Hey Menno,

I'm copying the list to ensure we have this documented somewhere for future
reference.

You are right that it's not that simple, but it's not that complex either
once you understand the background.

Transactions are applied by the txn package by tagging each one of the
documents that will participate in the transaction with the transaction id
they are participating in. When mgo goes to apply a transaction in that
same document, it will tag the document with the new transaction id, and
then evaluate all the transactions it is part of. If you drop one of the
transactions that a document claims to be participating in, then the txn
package will rightfully complain since it cannot tell the state of a
transaction that explicitly asked to be considered for the given document.

That means the solution is to make sure removed transactions are 1) in a
final state; and 2) not being referenced by any tagged documents.

The txn package itself collects garbage from old transactions as new
transactions are applied, but it doesn't guarantee that right after a
transaction reaches a final state it will be collected.
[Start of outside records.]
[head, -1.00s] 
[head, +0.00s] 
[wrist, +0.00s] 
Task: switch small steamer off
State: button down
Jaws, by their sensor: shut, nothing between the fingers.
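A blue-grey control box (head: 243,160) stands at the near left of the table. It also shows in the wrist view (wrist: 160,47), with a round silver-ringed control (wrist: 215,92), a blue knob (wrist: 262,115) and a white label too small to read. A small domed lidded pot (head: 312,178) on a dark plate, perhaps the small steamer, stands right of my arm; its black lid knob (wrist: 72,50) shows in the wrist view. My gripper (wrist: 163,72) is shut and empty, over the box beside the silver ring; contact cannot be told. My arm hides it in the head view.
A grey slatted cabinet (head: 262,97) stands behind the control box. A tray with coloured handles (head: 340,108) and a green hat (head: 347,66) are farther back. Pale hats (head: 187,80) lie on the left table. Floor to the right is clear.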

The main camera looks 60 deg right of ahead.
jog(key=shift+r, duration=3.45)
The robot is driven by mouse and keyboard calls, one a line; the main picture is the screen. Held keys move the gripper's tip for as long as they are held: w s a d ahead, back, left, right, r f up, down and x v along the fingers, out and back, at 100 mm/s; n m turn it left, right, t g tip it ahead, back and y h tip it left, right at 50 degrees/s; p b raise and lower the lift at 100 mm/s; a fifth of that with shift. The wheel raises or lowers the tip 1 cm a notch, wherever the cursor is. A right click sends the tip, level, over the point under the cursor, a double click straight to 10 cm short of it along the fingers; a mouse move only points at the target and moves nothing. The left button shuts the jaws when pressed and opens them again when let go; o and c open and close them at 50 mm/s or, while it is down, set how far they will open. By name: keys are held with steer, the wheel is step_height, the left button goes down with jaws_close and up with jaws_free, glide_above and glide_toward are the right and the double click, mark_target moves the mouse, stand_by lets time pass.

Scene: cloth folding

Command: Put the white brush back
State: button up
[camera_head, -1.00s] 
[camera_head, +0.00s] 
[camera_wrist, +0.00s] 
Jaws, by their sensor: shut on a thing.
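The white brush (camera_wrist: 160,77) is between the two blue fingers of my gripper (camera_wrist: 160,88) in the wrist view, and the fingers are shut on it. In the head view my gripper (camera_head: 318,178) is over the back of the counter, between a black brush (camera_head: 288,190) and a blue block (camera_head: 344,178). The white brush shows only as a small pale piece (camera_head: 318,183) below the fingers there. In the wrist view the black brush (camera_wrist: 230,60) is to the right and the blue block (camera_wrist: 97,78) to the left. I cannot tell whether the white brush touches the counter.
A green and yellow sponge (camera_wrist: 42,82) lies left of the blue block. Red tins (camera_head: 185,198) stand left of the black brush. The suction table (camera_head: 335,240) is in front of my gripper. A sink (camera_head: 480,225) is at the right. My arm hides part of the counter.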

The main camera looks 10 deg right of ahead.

This can lead to
pretty old transactions being referenced, if these documents are never
touched again.

So, you have two choices to collect these old documents:

1. Clean up the transaction references from all documents

or

2. Just make sure the transaction being removed is not referenced anywhere

I would personally go for 2, as it is a read-only operation everywhere but
in the transactions collection itself, to drop the transaction document.

Note that the same rules here apply to the stash collection as well.

Please let me know if you run into any issues there.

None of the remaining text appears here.